Turning now to the individual books which have come down to us in the Canon, and which must by no means be taken as comprehending all the works of the prophets who wrote their prophecies, we find that the oldest of these is that of Joel, the son of Pethuel.[96] Joel is supposed by the highest authority to have lived in the time of King Jehoash, or Joash, who is praised for his devout obedience to Jehoiada, the priest (2 Kings, xii). His prophecy was occasioned by a devastation of locusts. Locusts had wasted the land for some years, and there had been drought at the same time. On the occasion of a long drought Joel feared a fresh invasion of locusts, and therefore summoned his people to a festival of repentance at the temple. This festival occurred, and rain soon followed (P. A. B., vol. i. p. 87 ff.). Here the old notion of a direct connection between the attention paid by the people to Jehovah and his care for them is almost grotesquely manifested. Locusts are to be averted by fasting; rain obtained by rather more than usual devotion to God. On the other hand, the more spiritual view of religion to which the prophets generally tend, is shown in the order to the people to rend their hearts and not their garments. After thus attending to immediate necessities, Joel in stirring language exhorts the people to war, hoping that they would thus get rid of the foreign oppressors who had broken into the sunken kingdom of David. He bids them beat their plough-shares into swords, and their pruning-hooks into spears, and desires the weak to say that they are strong. He promises his people revenge over their enemies, and holds out the cheering prospect of a time when, instead of their sons and daughters being sold as slaves to strangers, they will themselves make slaves of the sons and daughters of the heathen.

Some short passages subsequently embodied by Isaiah in his works are considered by Ewald to belong to the same early age as Joel. The next complete prophet, however, in order of time, was Amos, whose revelations applied to the northern kingdom and threatened it with invasion by the Assyrians. Amos in fact utters a series of threatening predictions against various peoples, and his tone is mainly that of reproof. While, however, he foretells the captivity of Israel, and holds out nothing but the most depressing prospects of ruin and misery throughout the bulk of his book, he falls at the end into the accustomed strain of hopeful exultation. "The tabernacle of David" is to be raised up; Israel is to be supreme over the heathen; and the Israelites are not to be disturbed again from the land which God has given them, where exuberant prosperity is to be their lot. Incidentally, Amos tells us a little of his personal history, which is not without interest. He attributes his consecration to the prophetic office to the direct intervention of Jehovah. He had originally no connection with other prophets, but was a simple herdsman, and was employed to gather sycamore fruit. But Jehovah took him while he was following the flock, and said, "Go, prophecy unto my people Israel." His is thus a typical case of the belief in immediate inspiration, and he is an example of the kind of character which led to the existence among the Israelites of the peculiar and powerful class who were holy, but not consecrated. Amos also tells us of a quarrel he had had with Amaziah, a priest at the court of Jeroboam. This priest had complained of his dismal predictions to the king, and had bidden him go to Judah and prophecy there. In return for this evidence of hostility Amos informs the priest that his wife is to become a prostitute in the town, that his sons and his daughters are to fall by the sword, that his land is to be divided by lot, and that he himself is to die on polluted soil (Amos vii. 10-17). Such were the courtesies that passed between rival teachers of religion at the court of Jeroboam.
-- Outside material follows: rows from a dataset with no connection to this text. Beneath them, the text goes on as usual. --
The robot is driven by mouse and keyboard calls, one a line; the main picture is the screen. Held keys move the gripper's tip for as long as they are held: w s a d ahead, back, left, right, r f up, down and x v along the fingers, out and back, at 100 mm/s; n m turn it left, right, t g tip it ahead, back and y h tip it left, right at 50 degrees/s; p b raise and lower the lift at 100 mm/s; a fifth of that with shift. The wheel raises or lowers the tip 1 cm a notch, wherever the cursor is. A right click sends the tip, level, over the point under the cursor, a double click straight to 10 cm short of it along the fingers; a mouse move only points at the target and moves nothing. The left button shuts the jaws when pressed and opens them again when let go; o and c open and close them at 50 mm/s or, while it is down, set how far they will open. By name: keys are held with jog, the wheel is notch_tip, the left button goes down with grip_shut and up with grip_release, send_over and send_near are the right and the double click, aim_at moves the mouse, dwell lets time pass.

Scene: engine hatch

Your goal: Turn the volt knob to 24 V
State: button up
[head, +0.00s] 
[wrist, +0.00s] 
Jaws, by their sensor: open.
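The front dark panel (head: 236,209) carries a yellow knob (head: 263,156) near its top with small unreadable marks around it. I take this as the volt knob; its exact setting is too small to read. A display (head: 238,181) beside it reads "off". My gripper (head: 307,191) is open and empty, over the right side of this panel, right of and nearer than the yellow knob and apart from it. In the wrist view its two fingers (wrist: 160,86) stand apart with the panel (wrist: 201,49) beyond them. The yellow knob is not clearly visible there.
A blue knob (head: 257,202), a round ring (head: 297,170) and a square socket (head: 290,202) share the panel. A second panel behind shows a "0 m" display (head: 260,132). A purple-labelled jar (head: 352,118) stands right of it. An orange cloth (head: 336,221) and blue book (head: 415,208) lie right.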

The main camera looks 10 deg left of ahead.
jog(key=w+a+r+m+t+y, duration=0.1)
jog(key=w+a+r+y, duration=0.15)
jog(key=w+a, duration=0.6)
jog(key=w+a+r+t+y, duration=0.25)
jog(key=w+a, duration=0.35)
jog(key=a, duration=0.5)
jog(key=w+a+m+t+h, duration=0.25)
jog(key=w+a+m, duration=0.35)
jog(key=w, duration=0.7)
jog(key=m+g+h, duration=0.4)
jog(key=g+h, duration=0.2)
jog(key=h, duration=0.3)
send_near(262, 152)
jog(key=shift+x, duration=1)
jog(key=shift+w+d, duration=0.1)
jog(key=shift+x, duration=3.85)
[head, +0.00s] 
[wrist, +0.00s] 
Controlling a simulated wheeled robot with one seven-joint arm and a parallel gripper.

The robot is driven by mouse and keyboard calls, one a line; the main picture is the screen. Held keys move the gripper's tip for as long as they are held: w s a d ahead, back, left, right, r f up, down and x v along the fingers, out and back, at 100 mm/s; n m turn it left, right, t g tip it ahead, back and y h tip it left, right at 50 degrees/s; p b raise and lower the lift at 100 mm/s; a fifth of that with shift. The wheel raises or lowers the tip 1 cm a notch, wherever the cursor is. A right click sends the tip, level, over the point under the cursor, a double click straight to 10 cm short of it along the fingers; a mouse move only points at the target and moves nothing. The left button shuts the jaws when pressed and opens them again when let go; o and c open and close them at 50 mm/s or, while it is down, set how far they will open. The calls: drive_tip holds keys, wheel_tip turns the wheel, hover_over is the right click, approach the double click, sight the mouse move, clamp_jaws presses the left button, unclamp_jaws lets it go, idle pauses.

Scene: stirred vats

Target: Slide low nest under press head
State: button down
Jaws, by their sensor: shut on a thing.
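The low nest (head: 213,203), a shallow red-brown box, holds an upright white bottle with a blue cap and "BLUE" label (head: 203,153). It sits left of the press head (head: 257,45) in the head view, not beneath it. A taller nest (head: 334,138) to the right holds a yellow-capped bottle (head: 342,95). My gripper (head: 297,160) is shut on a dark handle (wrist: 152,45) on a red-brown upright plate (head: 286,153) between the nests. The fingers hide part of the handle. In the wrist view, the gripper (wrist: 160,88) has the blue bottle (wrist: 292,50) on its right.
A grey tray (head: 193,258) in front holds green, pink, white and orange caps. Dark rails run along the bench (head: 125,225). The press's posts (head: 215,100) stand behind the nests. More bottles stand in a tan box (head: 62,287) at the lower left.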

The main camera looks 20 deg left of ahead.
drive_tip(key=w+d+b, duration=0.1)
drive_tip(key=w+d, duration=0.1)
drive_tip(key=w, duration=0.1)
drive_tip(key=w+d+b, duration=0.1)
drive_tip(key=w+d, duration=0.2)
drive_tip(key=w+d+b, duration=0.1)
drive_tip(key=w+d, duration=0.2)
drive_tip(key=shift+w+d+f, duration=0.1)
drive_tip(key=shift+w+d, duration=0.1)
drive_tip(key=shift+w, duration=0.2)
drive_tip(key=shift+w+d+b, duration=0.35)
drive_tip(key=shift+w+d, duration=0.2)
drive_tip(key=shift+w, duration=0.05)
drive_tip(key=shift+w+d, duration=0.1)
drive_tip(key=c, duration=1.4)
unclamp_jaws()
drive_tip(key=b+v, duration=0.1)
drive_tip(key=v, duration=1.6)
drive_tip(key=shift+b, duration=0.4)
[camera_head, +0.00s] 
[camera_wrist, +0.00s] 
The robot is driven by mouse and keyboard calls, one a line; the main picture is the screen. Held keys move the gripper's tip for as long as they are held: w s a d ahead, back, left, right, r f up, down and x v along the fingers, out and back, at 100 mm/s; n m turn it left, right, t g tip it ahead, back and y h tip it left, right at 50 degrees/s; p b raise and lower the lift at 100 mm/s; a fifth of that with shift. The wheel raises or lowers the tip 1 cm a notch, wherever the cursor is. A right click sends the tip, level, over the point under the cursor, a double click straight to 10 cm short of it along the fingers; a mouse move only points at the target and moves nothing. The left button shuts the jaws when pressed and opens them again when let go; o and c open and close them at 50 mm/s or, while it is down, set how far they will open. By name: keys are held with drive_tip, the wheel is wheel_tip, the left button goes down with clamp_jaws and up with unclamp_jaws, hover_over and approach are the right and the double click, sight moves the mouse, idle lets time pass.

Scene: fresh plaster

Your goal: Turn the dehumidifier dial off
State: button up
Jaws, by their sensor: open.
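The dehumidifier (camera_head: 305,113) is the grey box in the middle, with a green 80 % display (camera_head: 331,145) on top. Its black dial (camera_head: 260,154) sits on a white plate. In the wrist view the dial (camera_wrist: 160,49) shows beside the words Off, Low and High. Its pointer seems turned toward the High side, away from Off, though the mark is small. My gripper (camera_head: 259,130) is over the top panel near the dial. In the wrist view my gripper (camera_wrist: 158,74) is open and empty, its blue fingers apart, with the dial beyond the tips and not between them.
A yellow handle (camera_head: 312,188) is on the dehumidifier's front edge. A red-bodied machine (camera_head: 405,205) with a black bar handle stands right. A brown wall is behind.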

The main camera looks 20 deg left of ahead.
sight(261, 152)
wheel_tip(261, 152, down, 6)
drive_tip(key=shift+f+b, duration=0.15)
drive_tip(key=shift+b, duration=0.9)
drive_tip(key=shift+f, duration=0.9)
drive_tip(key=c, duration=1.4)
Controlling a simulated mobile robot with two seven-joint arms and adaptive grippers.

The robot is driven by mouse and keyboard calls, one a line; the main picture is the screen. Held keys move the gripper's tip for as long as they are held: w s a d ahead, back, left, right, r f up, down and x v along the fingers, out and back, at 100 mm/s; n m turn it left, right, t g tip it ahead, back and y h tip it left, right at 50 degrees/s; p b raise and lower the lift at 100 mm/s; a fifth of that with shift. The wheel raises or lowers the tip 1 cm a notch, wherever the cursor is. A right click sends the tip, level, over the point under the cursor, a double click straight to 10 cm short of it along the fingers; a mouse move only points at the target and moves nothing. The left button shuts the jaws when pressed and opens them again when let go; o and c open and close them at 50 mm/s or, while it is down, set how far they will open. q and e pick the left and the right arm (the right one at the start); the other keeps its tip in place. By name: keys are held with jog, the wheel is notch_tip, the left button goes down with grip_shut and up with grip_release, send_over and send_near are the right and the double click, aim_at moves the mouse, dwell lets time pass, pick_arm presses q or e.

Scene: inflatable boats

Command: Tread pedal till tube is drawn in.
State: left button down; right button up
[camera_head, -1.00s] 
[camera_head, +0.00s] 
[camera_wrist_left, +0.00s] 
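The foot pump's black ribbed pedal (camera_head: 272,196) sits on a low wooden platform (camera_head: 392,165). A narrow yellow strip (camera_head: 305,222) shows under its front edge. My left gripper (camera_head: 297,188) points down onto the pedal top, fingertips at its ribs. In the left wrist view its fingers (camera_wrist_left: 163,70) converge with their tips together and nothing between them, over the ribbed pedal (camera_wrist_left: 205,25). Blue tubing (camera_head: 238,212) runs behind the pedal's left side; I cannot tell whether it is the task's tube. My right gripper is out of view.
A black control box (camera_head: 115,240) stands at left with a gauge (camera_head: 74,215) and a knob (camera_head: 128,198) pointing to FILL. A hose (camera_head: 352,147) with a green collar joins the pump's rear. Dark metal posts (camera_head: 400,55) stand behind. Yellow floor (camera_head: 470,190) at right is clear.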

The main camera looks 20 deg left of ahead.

Hosea also tells us something of his personal affairs, more especially of his matrimonial relations, in which he was far from fortunate. We feel, in his opening chapters, the soreness of a husband whose wife has contemned his company and sought the amusement of a troop of lovers. Gomer, in fact, was shockingly unfaithful, and Hosea uses her as a type of the infidelity of Israel to Jehovah. At length she deserted him altogether, and went to another house, but he brought her back as a slave and put her under strict conjugal discipline. In like manner is Israel to return to her God, whom she has deserted for a time, and under the influence of God's love, freely bestowed after his anger has passed away, is to enjoy a period of great prosperity. Hosea, it will be observed, belonged to the northern kingdom, and his book is preëminently the Ephraimitic book of prophecy. But he wrote it in Judah. He worked in the north at two distinct epochs, first towards the close of Jeroboam II.'s reign, afterwards in the time of Zachariah, Shallum, and Menahem (P. A. B., vol. i. p. 171 ff.).

An anonymous prophet, contemporary with Isaiah, stands next in order of time. He is the author of Zechariah ix.-xi. inclusive, and of Zechariah chap. xiii. ver. 7-9 (P. A. B., vol i. p. 247 ff.). These chapters contain the first distinct announcement of the advent of the Messiah, who is described in the famous prediction of a King coming to Jerusalem on an ass, and on a colt, the foal of an ass. Here too we find the curious allegory of the two staves, Beauty and Bands, whereof one was broken by the prophet in token of the breach of his covenant with all the nations; the other, in token of the rupture of fraternal relations between Israel and Judah. In the course of this allegory, the prophet demands his price, thirty pieces of silver, and throws it into the temple treasure; a passage which, by an accidental obscurity in the Hebrew, has been mistranslated as referring, not to the treasure, but to "the potter in the house of Lord," and then misapplied to the betrayal of Christ and the purchase of the potter's field.

In the concluding words of this prophet it is announced that two-thirds of the people will perish, but that the remaining third will, after refining and trial, be accepted by God as his own people.